Deniz bir tutku bir aşk işidir diye düşünüyorum. Oldukça zor ve meşakkatli olan bu işi denize karşı sevgisi olmayan bir kimsenin sadece para kazanmak amacıyla yapmasını kesinlikle önermem.
- Bugüne kadar ki faaliyetlerinizde olumlu ya da olumsuz tepki aldınız mı?
Yaptığımız faaliyetler sonucunda yaşanılan birçok derdi gündeme getirmemiz dolayısıyla aldığımız tepkilerin çoğu hatta neredeyse hepsi olumluydu diyebilirim.
- Denizcilik sektörünün günlük yaşama nasıl etkisi olur, özel hayatta artıları
eksileri nasıl yansır?
Bu sektörün hayatım konusunda bana pek artı sağladığını söyleyemem. Hatta çok büyük bir eksisi dahi var. Denizcilik sektöründe olan insan gurbetçi insandır.
-İfade etmek istediğiniz başka düşünce, öneri ve yorumunuz var mı?

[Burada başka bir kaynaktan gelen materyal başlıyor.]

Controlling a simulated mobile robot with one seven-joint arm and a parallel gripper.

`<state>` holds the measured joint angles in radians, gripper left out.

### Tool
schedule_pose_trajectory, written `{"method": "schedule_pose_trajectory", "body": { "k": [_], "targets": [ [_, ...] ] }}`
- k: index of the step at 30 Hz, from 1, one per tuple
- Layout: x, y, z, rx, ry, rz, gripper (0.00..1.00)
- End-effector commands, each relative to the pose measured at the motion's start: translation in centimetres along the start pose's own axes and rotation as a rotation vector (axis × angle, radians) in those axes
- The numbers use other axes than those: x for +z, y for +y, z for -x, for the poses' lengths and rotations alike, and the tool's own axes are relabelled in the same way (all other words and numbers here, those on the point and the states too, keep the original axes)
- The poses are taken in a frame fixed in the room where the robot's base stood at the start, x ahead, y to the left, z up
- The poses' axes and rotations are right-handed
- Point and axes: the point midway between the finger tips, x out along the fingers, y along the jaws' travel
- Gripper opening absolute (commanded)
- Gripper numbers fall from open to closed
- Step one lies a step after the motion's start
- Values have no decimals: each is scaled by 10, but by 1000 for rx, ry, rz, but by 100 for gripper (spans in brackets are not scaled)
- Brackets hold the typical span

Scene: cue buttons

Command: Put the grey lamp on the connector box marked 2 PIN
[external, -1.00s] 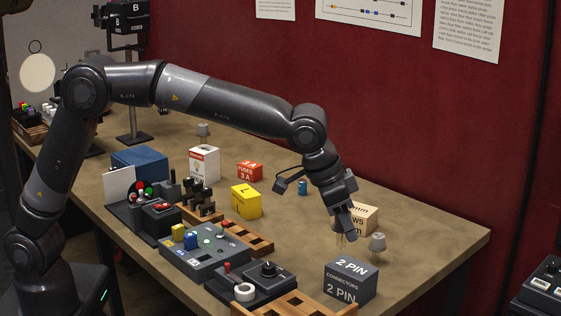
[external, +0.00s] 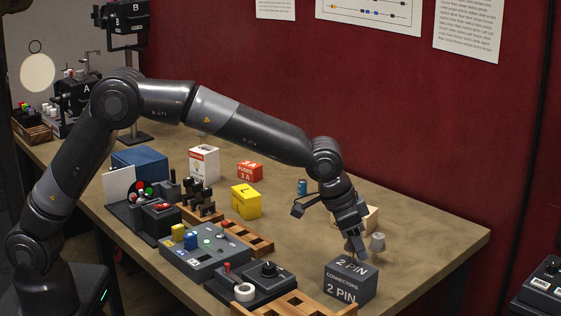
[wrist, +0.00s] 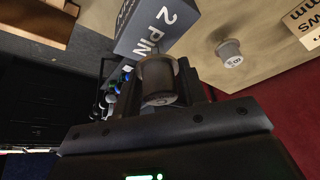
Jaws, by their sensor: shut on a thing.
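My gripper (external: 357,246) is low over the dark grey connector box (external: 350,284), which is marked 2 PIN on its top and front. In the wrist view, a grey cylindrical lamp (wrist: 158,82) sits between my fingers, and they are shut on it. The 2 PIN box also shows in the wrist view (wrist: 136,30), just beyond the held lamp; I cannot tell whether they touch. In the external view the held lamp is mostly hidden by my fingers. A second grey lamp (external: 377,242) stands on the table right of my gripper and also shows in the wrist view (wrist: 231,54).
A wooden rack (external: 290,306) and a black control box with a knob (external: 268,280) are left of the connector box. A yellow box (external: 246,202) stands further left. The table's right side is clear.

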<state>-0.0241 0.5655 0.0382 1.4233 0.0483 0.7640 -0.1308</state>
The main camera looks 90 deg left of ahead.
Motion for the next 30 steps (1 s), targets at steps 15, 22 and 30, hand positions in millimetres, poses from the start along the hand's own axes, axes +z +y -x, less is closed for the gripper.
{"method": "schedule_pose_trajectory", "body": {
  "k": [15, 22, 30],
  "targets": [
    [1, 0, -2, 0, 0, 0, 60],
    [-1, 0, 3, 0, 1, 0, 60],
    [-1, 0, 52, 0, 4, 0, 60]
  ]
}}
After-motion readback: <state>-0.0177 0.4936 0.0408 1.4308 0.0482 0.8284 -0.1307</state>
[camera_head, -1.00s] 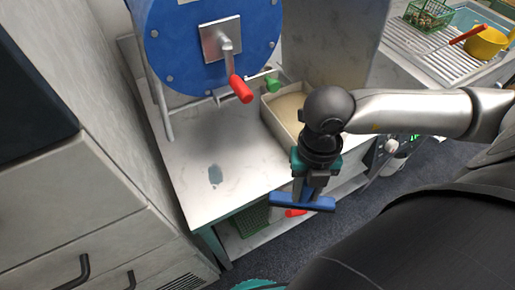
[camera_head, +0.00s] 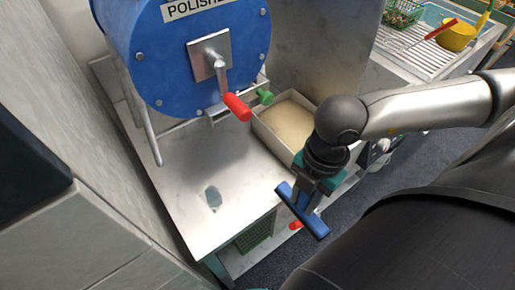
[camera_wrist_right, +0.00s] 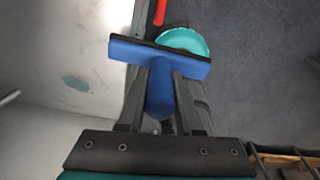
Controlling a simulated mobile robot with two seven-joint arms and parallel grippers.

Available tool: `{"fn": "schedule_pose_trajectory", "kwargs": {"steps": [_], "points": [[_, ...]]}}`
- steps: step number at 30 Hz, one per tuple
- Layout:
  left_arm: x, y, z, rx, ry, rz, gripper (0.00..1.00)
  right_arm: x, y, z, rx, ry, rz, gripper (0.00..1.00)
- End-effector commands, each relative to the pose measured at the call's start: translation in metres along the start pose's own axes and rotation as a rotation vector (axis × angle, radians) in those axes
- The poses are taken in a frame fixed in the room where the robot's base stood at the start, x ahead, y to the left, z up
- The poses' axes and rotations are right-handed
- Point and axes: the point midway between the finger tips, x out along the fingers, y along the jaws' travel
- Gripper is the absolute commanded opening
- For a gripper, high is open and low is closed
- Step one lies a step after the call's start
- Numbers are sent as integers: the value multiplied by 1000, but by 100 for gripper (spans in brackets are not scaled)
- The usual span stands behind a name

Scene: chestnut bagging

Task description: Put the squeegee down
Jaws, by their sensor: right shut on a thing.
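The squeegee (camera_head: 302,210) has a blue head with a dark rubber edge. My right gripper (camera_head: 314,190) is shut on its blue handle and holds it past the front edge of the metal worktop, tilted in the head view. In the right wrist view the squeegee (camera_wrist_right: 160,62) spans across the fingertips, with its handle between the two fingers of the gripper (camera_wrist_right: 162,95). The metal worktop (camera_head: 190,175) is bare in the middle except for a small grey-blue wet-looking patch (camera_head: 213,197). My left gripper is not in view.
A blue polisher drum (camera_head: 160,60) with a red-handled crank (camera_head: 236,106) stands at the back of the worktop. A tray of pale material (camera_head: 290,122) sits right of it. A green basket (camera_head: 254,235) is on the lower shelf. A yellow pot (camera_head: 456,38) stands on the far-right drainer.

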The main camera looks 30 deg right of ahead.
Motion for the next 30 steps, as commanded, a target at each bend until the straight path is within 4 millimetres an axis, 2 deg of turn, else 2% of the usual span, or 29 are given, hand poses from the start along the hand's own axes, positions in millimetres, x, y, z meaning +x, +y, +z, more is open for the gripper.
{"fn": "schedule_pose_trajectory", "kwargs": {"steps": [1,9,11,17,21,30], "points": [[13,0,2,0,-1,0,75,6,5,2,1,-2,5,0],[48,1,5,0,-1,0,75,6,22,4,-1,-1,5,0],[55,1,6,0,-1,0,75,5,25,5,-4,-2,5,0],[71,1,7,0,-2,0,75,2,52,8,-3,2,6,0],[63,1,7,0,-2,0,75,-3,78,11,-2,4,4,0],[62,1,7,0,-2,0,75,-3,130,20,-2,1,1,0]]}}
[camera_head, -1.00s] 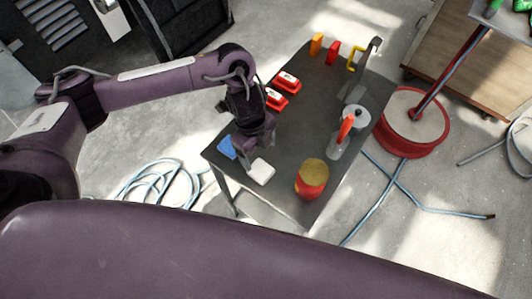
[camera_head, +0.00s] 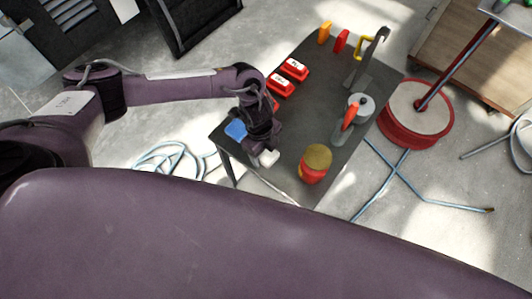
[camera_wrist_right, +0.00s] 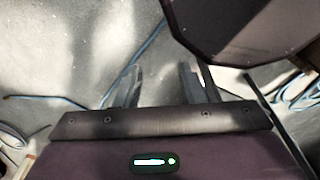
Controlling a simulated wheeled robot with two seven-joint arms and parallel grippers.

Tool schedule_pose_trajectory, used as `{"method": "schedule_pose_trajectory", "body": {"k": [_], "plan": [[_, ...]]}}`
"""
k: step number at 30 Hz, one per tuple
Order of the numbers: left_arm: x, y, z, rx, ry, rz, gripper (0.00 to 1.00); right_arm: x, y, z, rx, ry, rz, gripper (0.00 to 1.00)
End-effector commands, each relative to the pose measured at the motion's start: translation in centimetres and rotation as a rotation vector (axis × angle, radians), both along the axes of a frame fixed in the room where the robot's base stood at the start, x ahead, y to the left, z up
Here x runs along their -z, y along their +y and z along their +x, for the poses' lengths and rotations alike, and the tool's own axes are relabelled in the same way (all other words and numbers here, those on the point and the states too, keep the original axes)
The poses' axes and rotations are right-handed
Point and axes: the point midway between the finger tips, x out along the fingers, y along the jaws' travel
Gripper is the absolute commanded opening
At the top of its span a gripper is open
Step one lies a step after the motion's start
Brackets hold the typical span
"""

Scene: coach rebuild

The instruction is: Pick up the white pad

Son olarak dalgıçların sesi olmak adına cümlelerimi en büyük sorunumuza tekrar çevirmek istiyorum. Dalgıçlarımızın hiçbir sosyal güvenliği bulunmamakta. Denizin ortasında ailesi için canla başla çalışan bu insanlar her gün ölümle burun buruna geliyor. Artık biz dalgıçların da göz önünde bulundurulma vakti geldiğini düşünüyorum. Ve bize bu röportajı yapıp sesimizi duyurabilme fırsatı verdiğiniz için de size teşekkür ediyorum.